A propos de Christian Chastan

"- En quoi consiste ta justification ? - Je n'en ai aucune. - Et tu parviens à vivre ? - Précisément pour cette raison, car je ne parviendrais pas à vivre avec une justification. Comment pourrais-je justifier la multitude de mes actes et des circonstances de mon existence ?" F.K.

4 commentaires à propos de “#P4 | «Tu vois c’que j’veux dire»”

  1. Votre texte décrit parfaitement, en interrogeant cette expression si répandue, ce léger pas de côté, cette distraction passagère qui, en pleine conversation, vient remettre en cause l’accord tacite de ce qui nous relie dans le dialogue, cet échange dont l’équilibre précaire peut vaciller à tout moment, si l’on s’en écarte à peine, si l’on est distrait par quelque chose d’extérieur, comme cette phrase toute faite, cette pensée creuse qui, comme vous le dites si justement « fissure tout l’édifice laissant la place à un désaccord qu’on avait pas soupçonné avant son apparition. »

  2. Même si je ne vois pas clairement la différence, j’aime beaucoup la connivence du « vous voyez ce que je veux dire » et l’éloignement du « Tu vois c’que j’veux dire » / On ne voit plus du tout « ce qu’il veut dire », (…) / on n’est peut-être pas à hauteur de compréhension.
    A surveiller lors des discussions à venir !

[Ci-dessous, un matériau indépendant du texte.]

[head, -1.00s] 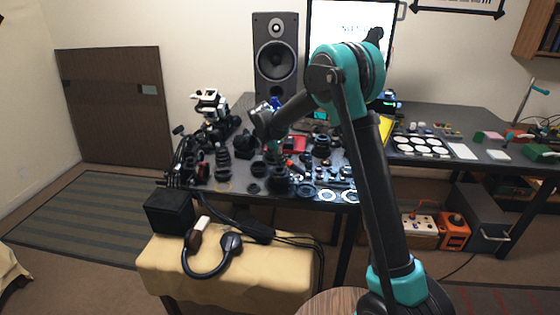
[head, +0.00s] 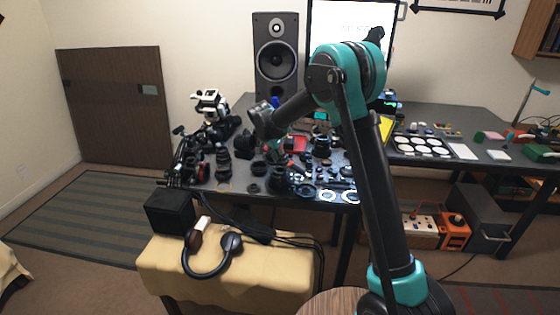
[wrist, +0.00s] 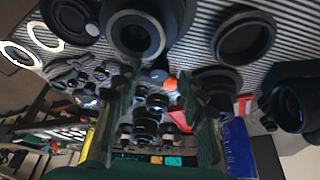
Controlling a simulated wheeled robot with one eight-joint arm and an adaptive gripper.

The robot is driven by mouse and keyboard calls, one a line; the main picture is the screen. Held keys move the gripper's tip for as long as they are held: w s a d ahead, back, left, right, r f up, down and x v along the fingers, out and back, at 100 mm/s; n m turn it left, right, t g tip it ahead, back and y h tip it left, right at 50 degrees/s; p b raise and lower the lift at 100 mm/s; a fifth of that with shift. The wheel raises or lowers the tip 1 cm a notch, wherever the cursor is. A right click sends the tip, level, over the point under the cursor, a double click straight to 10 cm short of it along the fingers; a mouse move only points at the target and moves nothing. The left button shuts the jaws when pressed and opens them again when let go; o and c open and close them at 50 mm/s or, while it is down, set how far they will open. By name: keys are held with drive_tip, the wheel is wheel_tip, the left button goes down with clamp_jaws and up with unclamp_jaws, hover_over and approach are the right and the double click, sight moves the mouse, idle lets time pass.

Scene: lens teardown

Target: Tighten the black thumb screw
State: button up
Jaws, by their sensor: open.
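My gripper (wrist: 158,85) is open in the wrist view, with one green-grey finger on each side and nothing held between them. In the head view my gripper (head: 279,156) hangs low over the crowded middle of the table. I cannot make out the black thumb screw for certain among the many small dark parts. Dark lens barrels (wrist: 147,125) show between the fingers, beyond the tips. A large black lens ring (wrist: 135,35) lies near the tips at the top of the wrist view, and another black ring (wrist: 244,38) lies to its right.
The dark table (head: 240,188) is crowded with lens parts around my gripper. White rings (head: 326,195) lie near its front edge. A tall speaker (head: 276,60) and a monitor (head: 350,25) stand behind. A cloth-covered stool (head: 235,275) with headphones (head: 210,262) stands in front.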

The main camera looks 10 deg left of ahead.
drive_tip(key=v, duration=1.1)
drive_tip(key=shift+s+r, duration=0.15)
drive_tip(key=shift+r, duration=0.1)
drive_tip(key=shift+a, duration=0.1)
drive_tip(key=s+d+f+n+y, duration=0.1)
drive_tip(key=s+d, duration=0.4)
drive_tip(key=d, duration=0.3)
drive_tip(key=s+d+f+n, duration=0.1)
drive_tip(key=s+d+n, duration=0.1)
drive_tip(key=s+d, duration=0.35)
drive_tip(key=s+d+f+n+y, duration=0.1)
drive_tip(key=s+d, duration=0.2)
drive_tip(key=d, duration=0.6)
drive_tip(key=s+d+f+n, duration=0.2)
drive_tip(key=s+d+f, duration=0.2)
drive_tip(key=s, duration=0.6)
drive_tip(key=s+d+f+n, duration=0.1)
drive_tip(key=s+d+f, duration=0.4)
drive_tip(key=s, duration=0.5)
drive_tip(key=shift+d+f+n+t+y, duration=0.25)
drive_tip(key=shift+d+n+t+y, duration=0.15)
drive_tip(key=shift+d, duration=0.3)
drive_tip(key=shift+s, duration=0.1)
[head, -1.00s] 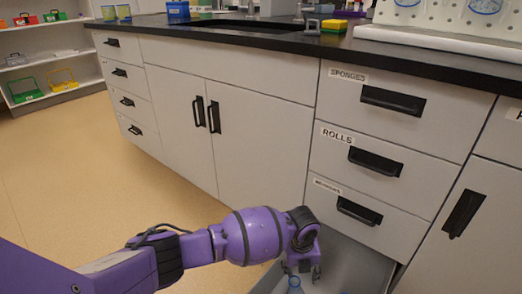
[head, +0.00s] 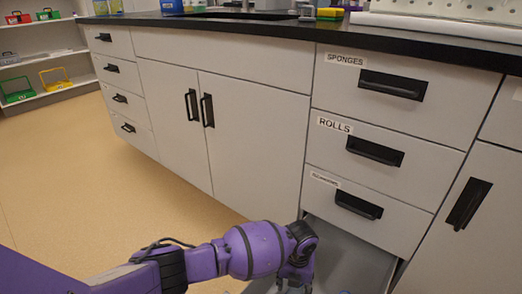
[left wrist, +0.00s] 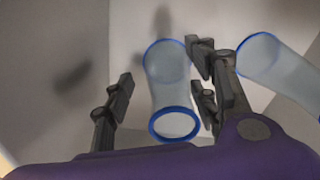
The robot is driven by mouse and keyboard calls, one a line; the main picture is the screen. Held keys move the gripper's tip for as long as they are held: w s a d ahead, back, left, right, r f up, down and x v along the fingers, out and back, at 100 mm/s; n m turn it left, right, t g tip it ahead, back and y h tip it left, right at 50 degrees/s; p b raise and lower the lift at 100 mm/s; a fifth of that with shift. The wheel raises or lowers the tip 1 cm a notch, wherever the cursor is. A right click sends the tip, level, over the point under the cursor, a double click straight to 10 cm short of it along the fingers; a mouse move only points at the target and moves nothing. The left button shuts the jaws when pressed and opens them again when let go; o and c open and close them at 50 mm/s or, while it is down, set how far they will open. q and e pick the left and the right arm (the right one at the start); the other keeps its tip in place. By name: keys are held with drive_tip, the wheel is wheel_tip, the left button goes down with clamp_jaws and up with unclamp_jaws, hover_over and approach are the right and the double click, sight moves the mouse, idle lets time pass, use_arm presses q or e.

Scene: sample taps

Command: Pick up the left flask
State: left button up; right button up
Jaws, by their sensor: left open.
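The left flask (left wrist: 168,88) is clear and pale with a blue rim. In the left wrist view it lies or stands in the open drawer, which shows in the head view (head: 345,258). My left gripper (left wrist: 163,88) is open, with one finger on each side of this flask and visible gaps. In the head view the gripper (head: 294,284) reaches down into the drawer at the bottom edge, and the flask is mostly hidden there. A second blue-rimmed flask (left wrist: 283,68) is to the right, outside the right-hand finger. My right gripper is not in view.
The open drawer sits below closed drawers labelled SPONGES (head: 390,86) and ROLLS (head: 374,151). A black countertop (head: 270,32) runs above. The floor (head: 110,190) to the left is clear. Shelves with coloured boxes stand at the far left.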

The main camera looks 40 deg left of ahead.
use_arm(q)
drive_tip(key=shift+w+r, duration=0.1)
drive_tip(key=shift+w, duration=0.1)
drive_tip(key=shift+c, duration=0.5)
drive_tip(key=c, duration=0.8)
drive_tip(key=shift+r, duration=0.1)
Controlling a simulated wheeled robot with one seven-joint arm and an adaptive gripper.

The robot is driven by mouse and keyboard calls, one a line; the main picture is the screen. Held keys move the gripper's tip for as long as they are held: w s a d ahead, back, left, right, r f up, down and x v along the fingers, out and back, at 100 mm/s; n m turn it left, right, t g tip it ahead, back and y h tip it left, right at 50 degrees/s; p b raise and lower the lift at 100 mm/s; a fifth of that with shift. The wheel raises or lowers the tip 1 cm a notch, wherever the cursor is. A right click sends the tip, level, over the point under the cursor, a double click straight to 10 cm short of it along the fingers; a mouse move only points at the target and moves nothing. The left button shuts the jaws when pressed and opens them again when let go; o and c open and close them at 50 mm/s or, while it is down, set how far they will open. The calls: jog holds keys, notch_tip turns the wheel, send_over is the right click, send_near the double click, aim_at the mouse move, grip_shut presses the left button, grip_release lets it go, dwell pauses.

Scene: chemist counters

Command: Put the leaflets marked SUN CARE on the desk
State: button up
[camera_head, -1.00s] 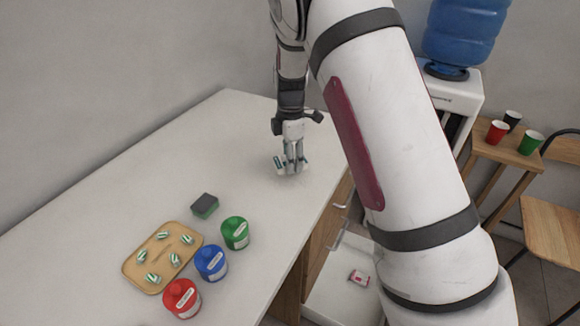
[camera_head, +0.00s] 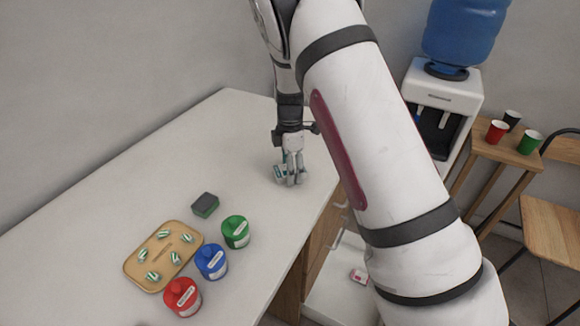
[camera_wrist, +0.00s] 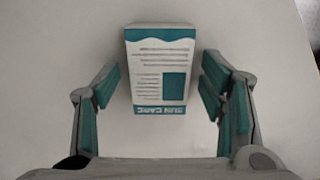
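The SUN CARE leaflets (camera_wrist: 158,72) are a small white and teal stack with the label upside down in the wrist view. They appear to lie flat on the white desk (camera_wrist: 45,60). My gripper (camera_wrist: 158,88) is open, with one finger on each side of the stack and a gap on both sides. In the head view my gripper (camera_head: 291,180) is low over the far part of the desk (camera_head: 150,170). There the leaflets (camera_head: 279,172) show only partly beside the fingers.
A tan tray (camera_head: 130,268) with several striped pieces stands nearer on the desk. Beside it are a sponge (camera_head: 205,205) and green (camera_head: 235,232), blue (camera_head: 211,262) and red (camera_head: 182,297) containers. An open drawer (camera_head: 335,290) holds a pink-white box (camera_head: 359,276).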

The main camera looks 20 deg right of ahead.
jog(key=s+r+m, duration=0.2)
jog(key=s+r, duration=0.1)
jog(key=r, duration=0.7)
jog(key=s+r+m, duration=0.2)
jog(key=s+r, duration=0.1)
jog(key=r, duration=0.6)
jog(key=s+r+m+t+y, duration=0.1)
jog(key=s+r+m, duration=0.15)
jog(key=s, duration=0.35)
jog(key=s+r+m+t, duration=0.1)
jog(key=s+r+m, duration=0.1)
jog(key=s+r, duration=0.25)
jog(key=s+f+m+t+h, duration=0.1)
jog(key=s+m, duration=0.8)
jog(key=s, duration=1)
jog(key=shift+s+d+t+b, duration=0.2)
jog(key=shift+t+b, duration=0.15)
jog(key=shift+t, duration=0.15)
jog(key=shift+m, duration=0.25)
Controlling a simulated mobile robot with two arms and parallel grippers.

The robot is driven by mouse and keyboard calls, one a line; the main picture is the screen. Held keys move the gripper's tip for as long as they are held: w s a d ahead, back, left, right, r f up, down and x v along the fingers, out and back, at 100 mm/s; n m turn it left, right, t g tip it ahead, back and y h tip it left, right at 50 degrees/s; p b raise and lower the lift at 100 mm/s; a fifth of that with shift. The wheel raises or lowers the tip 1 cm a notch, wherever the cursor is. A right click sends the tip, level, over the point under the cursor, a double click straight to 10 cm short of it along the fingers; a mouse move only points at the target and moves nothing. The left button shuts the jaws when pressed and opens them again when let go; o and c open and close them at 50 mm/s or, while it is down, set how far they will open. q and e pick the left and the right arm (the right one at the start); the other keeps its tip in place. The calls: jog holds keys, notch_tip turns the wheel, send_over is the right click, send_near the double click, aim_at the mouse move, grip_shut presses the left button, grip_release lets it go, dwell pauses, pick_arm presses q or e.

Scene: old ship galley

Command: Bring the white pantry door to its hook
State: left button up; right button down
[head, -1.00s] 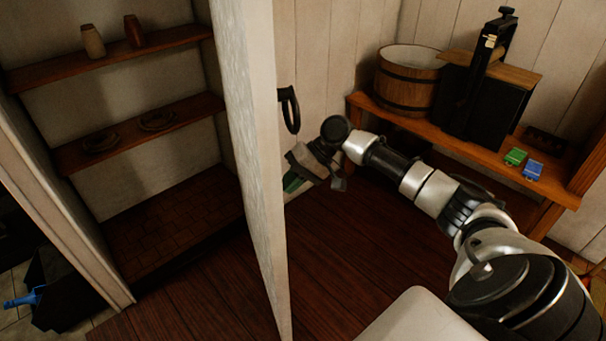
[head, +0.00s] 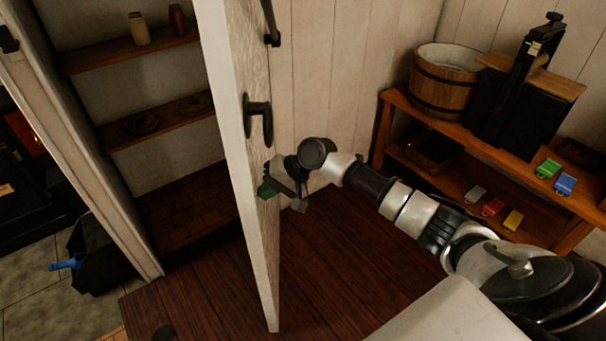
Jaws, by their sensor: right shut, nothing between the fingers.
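The white pantry door (head: 232,120) stands open, seen nearly edge-on in the middle of the head view. Its black handle (head: 258,119) is on the right-hand face. A black hook-like fitting (head: 271,38) shows beside the door at the top; its upper end is cut off by the frame. My right gripper (head: 282,196) is at the door's right-hand face, below the handle and not around it. It is shut and empty; I cannot tell whether it touches the door. My left gripper is not in view.
Pantry shelves (head: 150,125) with jars and dishes stand left of the door. On the right, a wooden bench (head: 465,132) holds a bucket (head: 446,82), a black press (head: 515,105) and small coloured boxes. Dark plank floor (head: 325,270) is clear below the door.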

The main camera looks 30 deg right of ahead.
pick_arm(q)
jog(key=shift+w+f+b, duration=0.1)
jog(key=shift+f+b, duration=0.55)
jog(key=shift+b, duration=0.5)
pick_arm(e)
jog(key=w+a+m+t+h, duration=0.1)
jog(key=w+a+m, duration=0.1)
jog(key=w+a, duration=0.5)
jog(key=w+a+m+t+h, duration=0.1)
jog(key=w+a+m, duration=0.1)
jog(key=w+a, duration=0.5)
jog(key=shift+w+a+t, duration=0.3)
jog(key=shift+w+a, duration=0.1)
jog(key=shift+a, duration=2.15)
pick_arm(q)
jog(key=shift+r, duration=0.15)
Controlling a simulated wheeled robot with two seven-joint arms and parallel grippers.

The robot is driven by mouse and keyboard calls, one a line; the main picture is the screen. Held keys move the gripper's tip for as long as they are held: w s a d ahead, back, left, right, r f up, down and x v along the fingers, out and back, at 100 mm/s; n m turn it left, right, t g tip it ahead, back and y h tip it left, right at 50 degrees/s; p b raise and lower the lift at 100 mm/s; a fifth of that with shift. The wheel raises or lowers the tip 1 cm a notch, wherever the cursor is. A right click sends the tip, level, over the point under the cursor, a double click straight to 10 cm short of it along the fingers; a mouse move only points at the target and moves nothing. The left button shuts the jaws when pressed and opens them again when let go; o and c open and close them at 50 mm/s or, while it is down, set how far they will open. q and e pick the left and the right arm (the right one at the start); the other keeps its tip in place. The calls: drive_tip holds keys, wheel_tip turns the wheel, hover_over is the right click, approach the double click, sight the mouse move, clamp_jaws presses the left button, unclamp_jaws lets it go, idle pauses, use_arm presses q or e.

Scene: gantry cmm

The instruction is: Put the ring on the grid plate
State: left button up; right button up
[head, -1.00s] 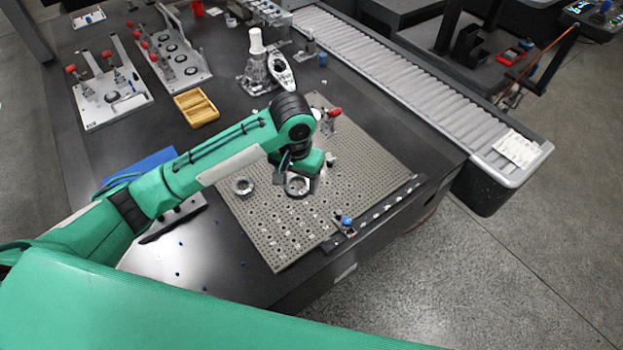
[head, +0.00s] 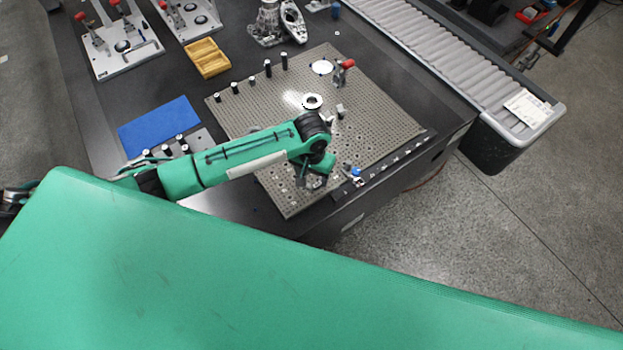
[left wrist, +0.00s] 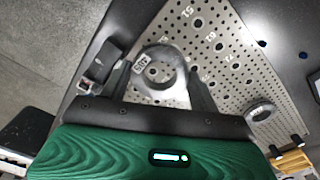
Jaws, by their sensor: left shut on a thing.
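The perforated grid plate (head: 385,125) lies on the dark table; it also fills much of the left wrist view (left wrist: 225,60). My left gripper (head: 313,183) is over the plate's front part, near its front edge. It is shut on a grey metal ring (left wrist: 165,75) with a small white label, one finger at each side. In the head view the gripper mostly hides this ring. I cannot tell whether it touches the plate. Another ring (left wrist: 262,112) lies on the plate in the left wrist view. In the head view a ring (head: 312,101) lies mid-plate. My right gripper is not in view.
A red-handled clamp (head: 344,70) and a white disc (head: 322,67) are at the plate's back. Dark pins line its back-left edge. A blue mat (head: 160,125), a yellow tray (head: 207,58) and a roller conveyor (head: 430,50) surround it. A blue-knobbed part (head: 355,171) is close to my gripper.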

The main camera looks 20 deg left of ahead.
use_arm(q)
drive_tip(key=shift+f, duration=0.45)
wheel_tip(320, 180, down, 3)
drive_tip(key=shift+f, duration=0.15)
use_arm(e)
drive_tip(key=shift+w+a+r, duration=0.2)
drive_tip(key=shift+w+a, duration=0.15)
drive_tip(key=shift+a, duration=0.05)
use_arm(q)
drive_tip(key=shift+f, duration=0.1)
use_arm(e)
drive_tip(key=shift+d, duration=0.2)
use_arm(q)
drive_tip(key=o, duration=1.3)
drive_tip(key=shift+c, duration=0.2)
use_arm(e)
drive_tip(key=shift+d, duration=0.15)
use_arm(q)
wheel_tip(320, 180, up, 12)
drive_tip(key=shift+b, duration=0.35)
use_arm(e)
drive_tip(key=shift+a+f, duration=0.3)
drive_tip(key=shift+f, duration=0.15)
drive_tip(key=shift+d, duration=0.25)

  3. S’ouvre la cohorte des expressions à la puissance révélatrice d’un narrateur inquiet – d’abord, de lui-même ? ; « n’est-ce pas ? », « nous sommes d’accord », « vous savez comme moi »… Que sonde-t-on dans ces expressions ; l’autre ou le mirage de soi (peut-être est-ce la même chose) ?
    Je ne peux que partager votre expérience du retour à/sur soi.
    Merci beaucoup pour ce texte qui me nourrit et dont je me sens proche.